One of the things I’m trying to accomplish with this blog (and with my life at this point) is improving the way in which entrepreneurs are trained. One of the core elements of entrepreneurial training is coaching. I’ve had a fair amount of experience with coaching in different contexts. I’ve coached improv teams (at IO and the Playground in Chicago), and different entrepreneurs starting businesses (Go Comedy, and various entrepreneurs at Bizdom U), and I’ve picked up some tips from some great coaches. So here are some tips for coaching people. BTW, these tips can apply in almost any context where you’re helping someone. If you’re working with someone to help them – then essentially you’re coaching them.
Sympathy for the Devil
Before launching into it, a few words on Mike Leach. Unless you follow college football (and if you don’t you’re a communist), you may not know this, but Mike Leach was the Head Coach at Texas Tech. Generally praised for innovative pass-oriented schemes, he was somewhat of a maverick among coaches. He recently got fired for mistreating a player. I’m not here to defend his tactics (although I’ve dealt with my fair share of people whom I thought were faking it when they claimed they couldn’t do something). Rather I bring it up to simply say that coaching is a tricky business. When your mission is to maximize someone’s potential, you often find yourself doing weird things that you barely understand, much less trying to justify what you’ve done in the court of public opinion. In other words, being a coach, I feel your pain Bobby Knight and Mike Leach. Also, your mileage may vary. These tips have worked for me and helped me. They may strike you as a bit nuts. But listen to a Knute Rockne speech. Coaches are nuts.
3.5 Guideposts for being an effective coach
1. It’s Not About You
It’s very important to focus on your goal as a coach – to maximize the potential of your players/coachees. It’s not about buffing up your glory, making you feel good, validating your worth, etc. It’s about them. Be willing to do anything to achieve your goal – even if it deflates your ego, takes you down a notch or look like an idiot. You also need to be willing to be thought of as an asshole – and play the part of asshole when necessary. Some people are motivated when pushed. Some people are motivated to prove somebody wrong. You may need to be an asshole to motivate these type of people. Be willing to be hated, despised, and the object of scorn. Everyone loves success – and if you can help people achieve success, it won’t matter whether they love, like or respect you. Your job is to put them in the best position to win. Do that because nothing else matters. If you need unconditional love get a dog, don’t look to your players.

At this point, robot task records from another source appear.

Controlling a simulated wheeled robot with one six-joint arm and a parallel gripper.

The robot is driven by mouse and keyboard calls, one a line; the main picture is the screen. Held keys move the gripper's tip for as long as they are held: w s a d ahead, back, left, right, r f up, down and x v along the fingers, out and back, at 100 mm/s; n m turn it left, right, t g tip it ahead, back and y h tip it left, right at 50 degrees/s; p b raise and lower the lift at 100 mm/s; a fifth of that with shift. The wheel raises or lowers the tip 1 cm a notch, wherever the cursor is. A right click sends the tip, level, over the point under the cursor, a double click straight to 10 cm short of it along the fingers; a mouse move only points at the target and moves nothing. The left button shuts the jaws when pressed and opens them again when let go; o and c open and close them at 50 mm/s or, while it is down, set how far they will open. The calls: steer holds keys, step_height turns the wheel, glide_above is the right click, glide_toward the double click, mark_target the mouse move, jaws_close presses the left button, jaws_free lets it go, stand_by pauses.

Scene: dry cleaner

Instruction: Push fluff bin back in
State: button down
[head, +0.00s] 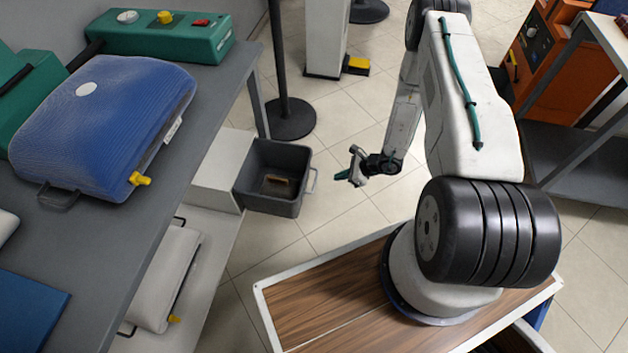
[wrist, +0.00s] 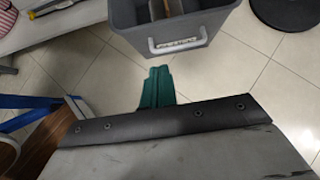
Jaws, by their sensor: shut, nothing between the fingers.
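The fluff bin (head: 272,204) is a dark grey open drawer-like box pulled out of a white housing (head: 224,170) under the grey table. A brown-topped object lies inside it. Its light handle (head: 312,181) is on the side facing my arm. My gripper (head: 343,175) is shut and empty, to the right of the handle and apart from it. In the wrist view the bin (wrist: 170,28) is at the top with its handle (wrist: 178,41), and my green fingertips (wrist: 157,80) are below it, together.
The grey table (head: 225,85) carries a blue padded press (head: 105,125) and a green control box (head: 150,35). A black post base (head: 290,118) stands on the floor behind the bin. Tiled floor between the bin and my gripper is clear.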

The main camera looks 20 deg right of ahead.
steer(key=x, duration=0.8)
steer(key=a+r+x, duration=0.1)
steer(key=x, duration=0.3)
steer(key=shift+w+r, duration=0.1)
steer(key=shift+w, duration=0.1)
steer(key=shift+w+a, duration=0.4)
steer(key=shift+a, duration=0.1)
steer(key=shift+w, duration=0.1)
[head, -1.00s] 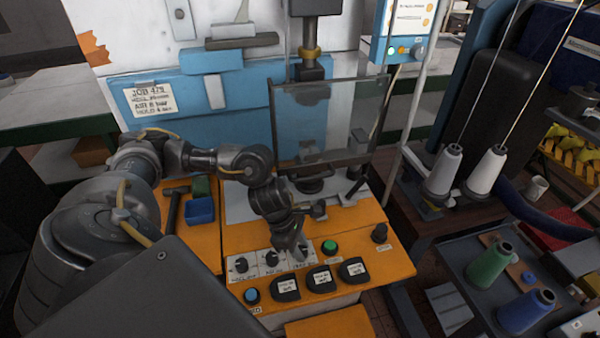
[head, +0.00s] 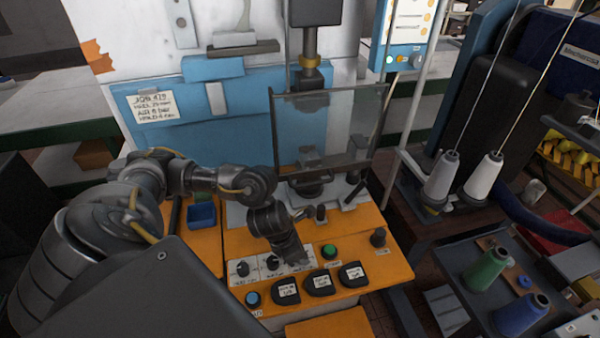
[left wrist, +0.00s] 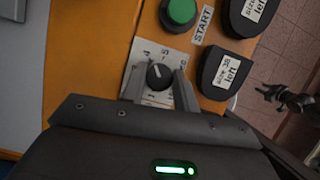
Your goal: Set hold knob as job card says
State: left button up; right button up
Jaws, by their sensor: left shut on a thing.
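The job card (head: 155,106) is on the blue panel; it reads JOB 479, and its smaller lines are too blurred to read surely. Three black dial knobs sit in a row on the orange console (head: 385,262); the left knob (head: 242,269) and the middle knob (head: 272,263) show. The right one is hidden by my left gripper (head: 296,260). In the left wrist view, my left gripper (left wrist: 158,85) has its fingers on either side of a black knob (left wrist: 160,76) with a white pointer mark, and is shut on it. The surrounding scale is partly hidden. My right gripper is not in view.
The green START button (head: 329,251) is right of the knobs. A blue button (head: 252,298) and several black labelled pieces (head: 320,282) line the console's front. A clear guard (head: 330,125) stands behind.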

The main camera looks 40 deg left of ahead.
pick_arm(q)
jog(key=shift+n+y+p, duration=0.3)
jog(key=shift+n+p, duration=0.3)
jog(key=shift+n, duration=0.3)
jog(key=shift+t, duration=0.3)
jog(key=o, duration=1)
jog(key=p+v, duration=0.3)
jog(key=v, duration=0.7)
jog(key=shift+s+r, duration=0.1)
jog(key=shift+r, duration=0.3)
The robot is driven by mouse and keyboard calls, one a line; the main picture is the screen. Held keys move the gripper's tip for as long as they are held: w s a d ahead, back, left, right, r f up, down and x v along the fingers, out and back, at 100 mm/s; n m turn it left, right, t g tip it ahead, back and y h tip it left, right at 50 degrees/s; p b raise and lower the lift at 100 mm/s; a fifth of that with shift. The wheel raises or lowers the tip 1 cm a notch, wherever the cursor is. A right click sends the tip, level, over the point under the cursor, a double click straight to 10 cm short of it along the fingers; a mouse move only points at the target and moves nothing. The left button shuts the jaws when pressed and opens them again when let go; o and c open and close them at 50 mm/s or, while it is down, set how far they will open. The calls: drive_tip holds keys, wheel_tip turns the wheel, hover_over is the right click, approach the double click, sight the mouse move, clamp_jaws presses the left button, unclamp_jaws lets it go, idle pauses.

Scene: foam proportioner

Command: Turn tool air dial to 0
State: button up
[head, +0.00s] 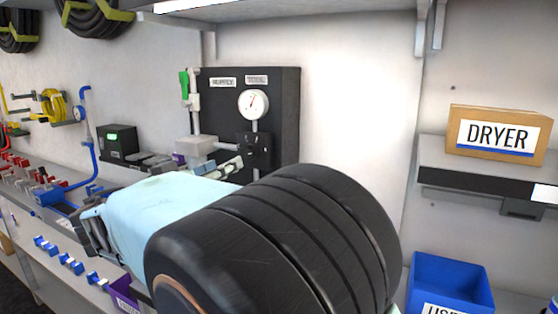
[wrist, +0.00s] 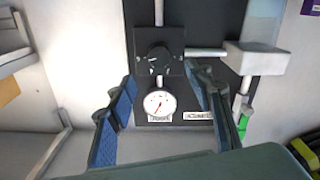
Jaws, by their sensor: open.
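The tool air dial (head: 254,143) is a small black knob below the gauge on the black panel, under the "TOOL" label. In the wrist view, which is upside down, the dial (wrist: 155,58) sits above the round white gauge (wrist: 160,103), with small white marks around it. Its exact setting is too small to read. My gripper (wrist: 163,80) is open and empty, with a blue-padded finger on each side of the gauge and dial area. No contact with the dial is visible. In the head view my arm hides much of the gripper.
A green-handled valve (head: 184,84) and a grey box (head: 196,146) are left of the dial. The box (wrist: 256,57) also shows in the wrist view, right of the dial. A "DRYER" box (head: 498,136) stands on the right shelf. A blue bin (head: 450,280) is below it.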

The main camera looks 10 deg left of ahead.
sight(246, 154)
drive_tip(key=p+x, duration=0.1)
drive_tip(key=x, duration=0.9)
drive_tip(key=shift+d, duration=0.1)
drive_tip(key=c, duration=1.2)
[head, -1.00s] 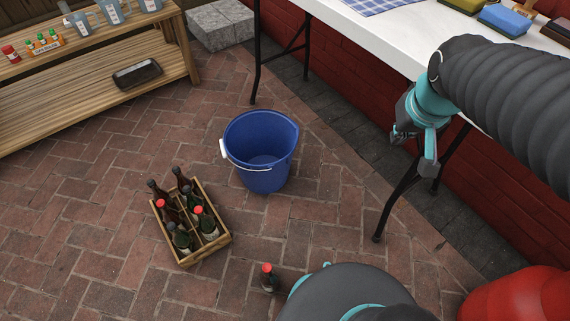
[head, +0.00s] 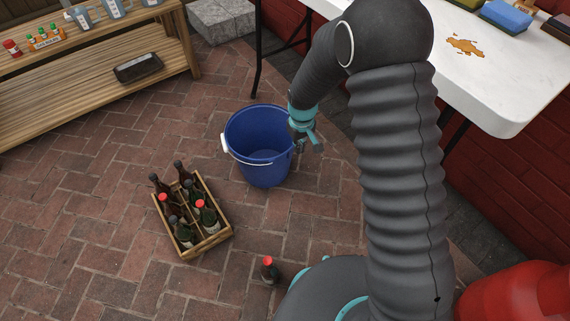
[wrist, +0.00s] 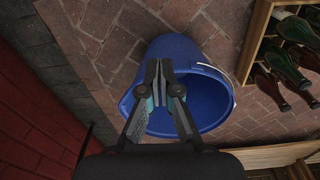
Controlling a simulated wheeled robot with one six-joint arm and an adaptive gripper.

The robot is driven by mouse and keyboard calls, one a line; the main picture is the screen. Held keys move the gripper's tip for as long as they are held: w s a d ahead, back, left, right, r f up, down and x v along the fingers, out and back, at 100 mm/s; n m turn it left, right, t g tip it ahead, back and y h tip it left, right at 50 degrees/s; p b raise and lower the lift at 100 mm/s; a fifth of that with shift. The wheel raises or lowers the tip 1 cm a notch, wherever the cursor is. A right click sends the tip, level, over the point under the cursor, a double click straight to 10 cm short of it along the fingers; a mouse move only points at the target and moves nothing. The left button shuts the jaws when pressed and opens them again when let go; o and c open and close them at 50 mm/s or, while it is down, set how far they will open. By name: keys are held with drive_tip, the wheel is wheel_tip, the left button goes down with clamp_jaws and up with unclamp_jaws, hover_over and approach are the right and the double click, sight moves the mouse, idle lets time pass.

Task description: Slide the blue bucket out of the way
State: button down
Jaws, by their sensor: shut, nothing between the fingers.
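The blue bucket (head: 258,150) stands upright on the brick floor, with its white handle hanging against the outside. It looks empty inside. My gripper (head: 303,140) is at the bucket's right side in the head view, close to its rim. In the wrist view, the shut, empty fingers (wrist: 160,66) show in front of the bucket (wrist: 203,80) and overlap its wall and rim. I cannot tell whether they touch it.
A wooden crate (head: 214,243) of bottles sits in front of the bucket, at lower left. A single bottle (head: 269,270) stands on the floor near my base. A white table (head: 500,85) is at right, a wooden shelf (head: 80,95) at left. Bricks between shelf and bucket are clear.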

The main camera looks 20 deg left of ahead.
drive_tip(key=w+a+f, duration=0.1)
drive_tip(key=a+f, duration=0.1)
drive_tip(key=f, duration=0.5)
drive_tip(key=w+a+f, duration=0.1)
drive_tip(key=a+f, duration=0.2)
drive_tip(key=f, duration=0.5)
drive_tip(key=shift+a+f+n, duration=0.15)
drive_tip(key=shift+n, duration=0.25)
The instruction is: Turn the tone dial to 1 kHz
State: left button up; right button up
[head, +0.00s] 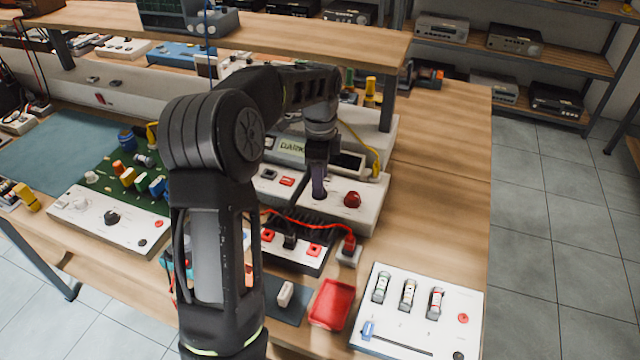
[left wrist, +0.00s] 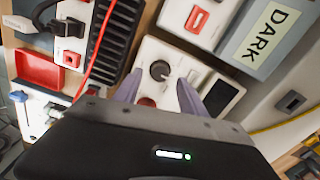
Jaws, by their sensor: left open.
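A black round dial (left wrist: 160,70) with a pale pointer mark sits on a white box (left wrist: 150,48) in the left wrist view. Its scale is too small to read. The box also shows in the head view (head: 372,207), with a red button (head: 352,199) on top. My left gripper (head: 319,192) points down at this box, left of the red button, and hides the dial there. In the left wrist view its two purple-grey fingers (left wrist: 158,80) are open, one on each side of the dial. I cannot tell whether they touch it.
A red tray (head: 332,304) and a white panel (head: 410,325) lie nearer. Bare wood (head: 440,200) is free to the right.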

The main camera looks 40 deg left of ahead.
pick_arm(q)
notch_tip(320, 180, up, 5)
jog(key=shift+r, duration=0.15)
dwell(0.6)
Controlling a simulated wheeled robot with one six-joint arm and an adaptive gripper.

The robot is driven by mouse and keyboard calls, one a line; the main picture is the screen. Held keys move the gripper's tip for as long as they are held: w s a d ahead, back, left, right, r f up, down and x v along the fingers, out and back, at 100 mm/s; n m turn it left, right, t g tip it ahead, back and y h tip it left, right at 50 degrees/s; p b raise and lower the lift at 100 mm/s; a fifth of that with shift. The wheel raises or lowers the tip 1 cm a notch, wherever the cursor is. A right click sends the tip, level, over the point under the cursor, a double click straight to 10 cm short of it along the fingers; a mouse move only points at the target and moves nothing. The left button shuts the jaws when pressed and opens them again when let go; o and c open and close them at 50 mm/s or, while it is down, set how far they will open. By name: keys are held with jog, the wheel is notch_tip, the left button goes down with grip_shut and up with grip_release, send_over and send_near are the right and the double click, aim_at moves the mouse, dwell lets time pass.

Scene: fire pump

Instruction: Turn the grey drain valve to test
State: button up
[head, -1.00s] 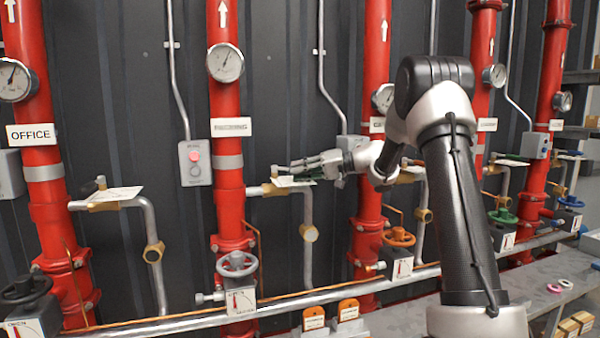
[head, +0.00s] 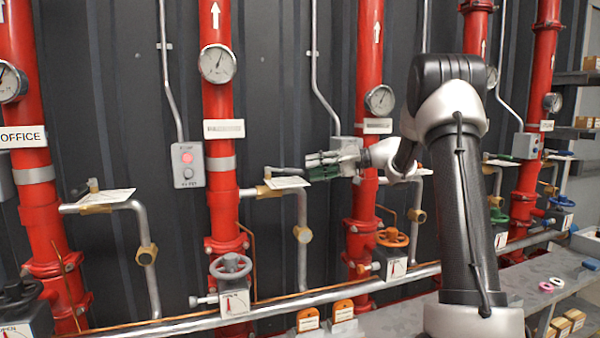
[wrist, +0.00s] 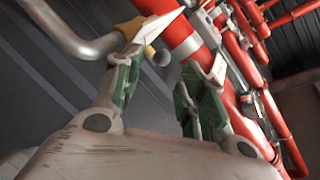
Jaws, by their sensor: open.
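The drain branch on the riser with the grey handwheel (head: 230,267) has a brass valve (head: 264,190) with a small stub on top and a pale tag (head: 288,182). I take this for the grey drain valve. A thin lever seems to lie just above the tag. My gripper (head: 312,166) is open, right of the valve and slightly above the tag in the head view. In the wrist view, brass (wrist: 132,28) and the white tag (wrist: 160,26) show beyond the open gripper (wrist: 163,66). Nothing is between the green pads. I cannot tell whether a finger touches the lever.
Red risers stand left (head: 40,205) and right (head: 368,200) of this one. A grey button box (head: 187,164) is on the wall to the left. An orange handwheel (head: 392,238) sits low beneath my arm. A horizontal grey pipe (head: 270,305) runs along the bottom.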

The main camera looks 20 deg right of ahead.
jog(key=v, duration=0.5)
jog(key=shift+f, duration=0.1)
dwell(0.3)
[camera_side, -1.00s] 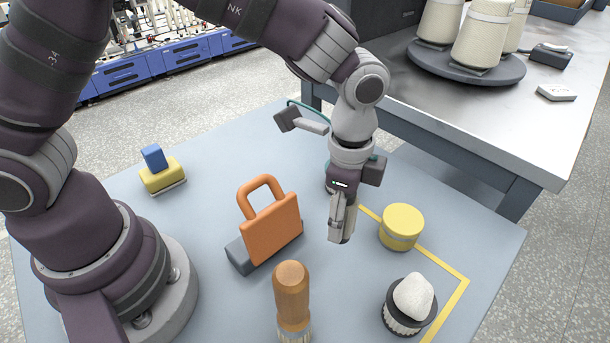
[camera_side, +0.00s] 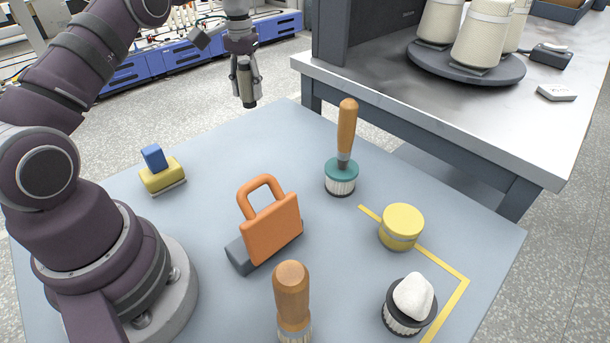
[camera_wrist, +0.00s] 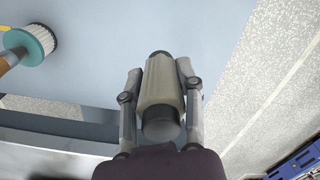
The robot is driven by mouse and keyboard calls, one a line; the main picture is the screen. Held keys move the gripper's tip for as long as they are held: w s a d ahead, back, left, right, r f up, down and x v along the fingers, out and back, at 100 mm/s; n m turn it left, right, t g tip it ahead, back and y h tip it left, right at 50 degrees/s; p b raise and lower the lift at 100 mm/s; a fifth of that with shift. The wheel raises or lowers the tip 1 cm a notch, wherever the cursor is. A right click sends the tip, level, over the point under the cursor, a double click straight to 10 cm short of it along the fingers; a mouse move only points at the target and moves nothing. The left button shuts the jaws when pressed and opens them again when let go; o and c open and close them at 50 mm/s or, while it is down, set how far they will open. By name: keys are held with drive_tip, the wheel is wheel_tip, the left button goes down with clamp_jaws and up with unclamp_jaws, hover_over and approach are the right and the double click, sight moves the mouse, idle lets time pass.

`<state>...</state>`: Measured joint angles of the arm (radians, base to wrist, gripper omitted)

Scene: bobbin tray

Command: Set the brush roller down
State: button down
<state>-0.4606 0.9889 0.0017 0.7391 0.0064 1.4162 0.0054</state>
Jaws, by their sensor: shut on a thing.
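The brush roller (camera_wrist: 161,95) is a beige cylinder with dark grey ends. In the wrist view it lies between the two fingers of my gripper (camera_wrist: 160,75), which is shut on it. In the side view my gripper (camera_side: 246,82) is raised at the back, left of the grey bench. The roller's dark lower end (camera_side: 249,101) shows below the fingers. The roller is held in the air, clear of the blue-grey table (camera_side: 235,160). In the side view the fingers hide part of the roller.
A wooden-handled brush with a teal base (camera_side: 341,170) stands upright on the table. An orange handled block (camera_side: 272,230), yellow tub (camera_side: 401,225), yellow-and-blue block (camera_side: 162,178), another wooden-handled brush (camera_side: 292,290) and white-topped dark brush (camera_side: 409,305) stand around it.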

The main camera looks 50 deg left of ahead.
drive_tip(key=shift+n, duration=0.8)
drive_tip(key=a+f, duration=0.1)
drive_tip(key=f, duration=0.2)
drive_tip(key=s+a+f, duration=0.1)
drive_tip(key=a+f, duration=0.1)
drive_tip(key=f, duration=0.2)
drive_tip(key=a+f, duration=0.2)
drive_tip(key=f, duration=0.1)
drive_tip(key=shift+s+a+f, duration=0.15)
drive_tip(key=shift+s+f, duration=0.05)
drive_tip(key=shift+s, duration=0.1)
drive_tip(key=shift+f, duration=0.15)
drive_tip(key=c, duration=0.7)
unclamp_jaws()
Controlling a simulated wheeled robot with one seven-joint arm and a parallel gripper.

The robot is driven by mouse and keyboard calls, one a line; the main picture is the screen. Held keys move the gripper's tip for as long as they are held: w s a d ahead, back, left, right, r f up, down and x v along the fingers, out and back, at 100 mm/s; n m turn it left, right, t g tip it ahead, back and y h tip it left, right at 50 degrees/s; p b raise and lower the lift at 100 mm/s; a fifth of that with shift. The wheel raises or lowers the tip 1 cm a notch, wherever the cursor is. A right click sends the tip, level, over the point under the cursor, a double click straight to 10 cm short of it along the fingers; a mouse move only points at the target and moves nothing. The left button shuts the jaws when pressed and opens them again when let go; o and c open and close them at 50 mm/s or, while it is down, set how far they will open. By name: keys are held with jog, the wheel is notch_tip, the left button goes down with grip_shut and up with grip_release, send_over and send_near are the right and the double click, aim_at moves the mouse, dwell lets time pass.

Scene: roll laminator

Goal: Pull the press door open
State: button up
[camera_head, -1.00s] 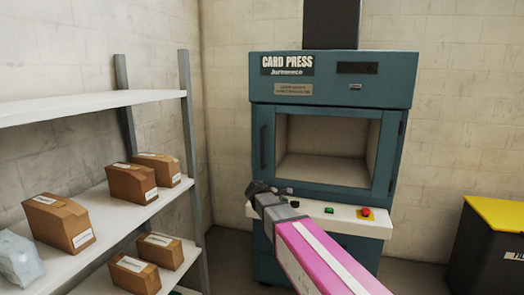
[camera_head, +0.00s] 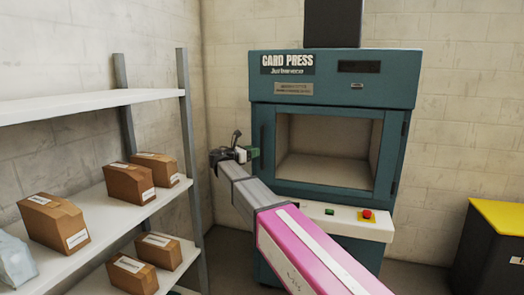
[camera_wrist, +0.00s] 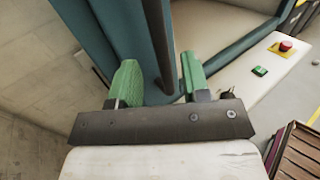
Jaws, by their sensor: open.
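The card press (camera_head: 330,90) is a teal cabinet against the back wall. Its door (camera_head: 390,150) has a teal frame around a large window, hinged at the right, and looks shut. A dark upright handle (camera_wrist: 158,40) is on the door's left side. My gripper (camera_head: 240,150) is at the left edge of the door, level with the window. In the wrist view my gripper (camera_wrist: 157,78) is open, with one green finger on each side of the handle. I see gaps beside the bar, and cannot tell whether either finger touches it.
A white ledge (camera_head: 345,222) with a green button (camera_head: 329,211) and a red button (camera_head: 367,214) juts out below the door. A shelf rack (camera_head: 90,105) with several brown boxes stands at left. A dark bin with a yellow lid (camera_head: 497,215) stands at right.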

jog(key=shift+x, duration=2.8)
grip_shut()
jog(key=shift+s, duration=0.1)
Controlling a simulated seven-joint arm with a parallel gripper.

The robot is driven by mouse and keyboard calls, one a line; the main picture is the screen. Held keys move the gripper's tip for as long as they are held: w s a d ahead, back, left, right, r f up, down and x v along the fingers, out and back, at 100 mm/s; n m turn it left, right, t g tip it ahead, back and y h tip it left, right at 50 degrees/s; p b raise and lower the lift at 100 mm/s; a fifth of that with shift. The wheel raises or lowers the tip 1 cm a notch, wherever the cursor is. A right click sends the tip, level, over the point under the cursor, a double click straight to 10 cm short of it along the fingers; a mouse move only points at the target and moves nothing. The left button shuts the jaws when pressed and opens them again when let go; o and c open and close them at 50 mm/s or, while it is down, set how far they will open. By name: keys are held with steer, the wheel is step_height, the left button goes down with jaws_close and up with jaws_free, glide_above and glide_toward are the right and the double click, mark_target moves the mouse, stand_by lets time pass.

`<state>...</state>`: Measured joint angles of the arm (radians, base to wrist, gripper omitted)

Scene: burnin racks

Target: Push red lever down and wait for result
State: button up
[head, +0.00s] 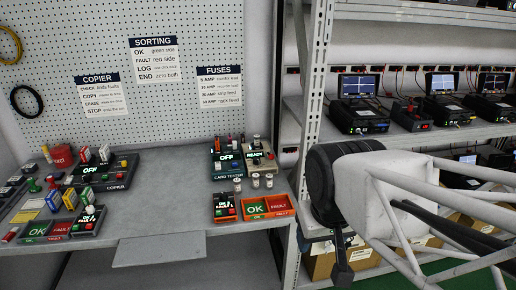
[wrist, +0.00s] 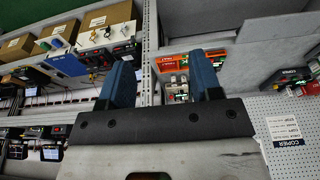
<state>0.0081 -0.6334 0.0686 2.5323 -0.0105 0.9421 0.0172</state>
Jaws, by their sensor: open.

1B. Don’t cross the streams
Don’t become friends with your coachees. It’s okay to like them, and when you’re no longer in the coach/coachee relationship, you can be their buddy. That doesn’t mean you can’t be friendly with them. But don’t forget the essence of the relationship.
2. The first pulse you take is your own
While you may occasionally need to take on the demeanor of an asshole or screaming lunatic, internally you’ve got to keep your pulse in check. This is along the lines of not hitting your kids in anger (really – never hit your kids – but you get what I’m saying). It’s okay to be angry, frustrated and even incensed to the point of blinding rage – but you always need to make sure the choices your making in your coaching behavior are coming from a space of maximizing performance – not venting your spleen. If you need to vent your spleen, kick the dog you bought back in tip #1.
3. Know your role, and shut your mouth
Your role is to maximize performance. By focusing on that, and remembering that, you’ll realize that you needn’t coach everything that’s coachable. I see rookie coaches absolutely destroy people’s motivation by criticizing everything that can be criticized in a performance, game or business plan. If you call out every single thing that needs improvement, you’re not coaching, you’re showing off how knowledgable you are, and how observant you can be. That makes it an ego driven process – and – tip #1 – it’s not about you. You’ve got to say and do just enough to motivate maximum performance, then shut the fuck up.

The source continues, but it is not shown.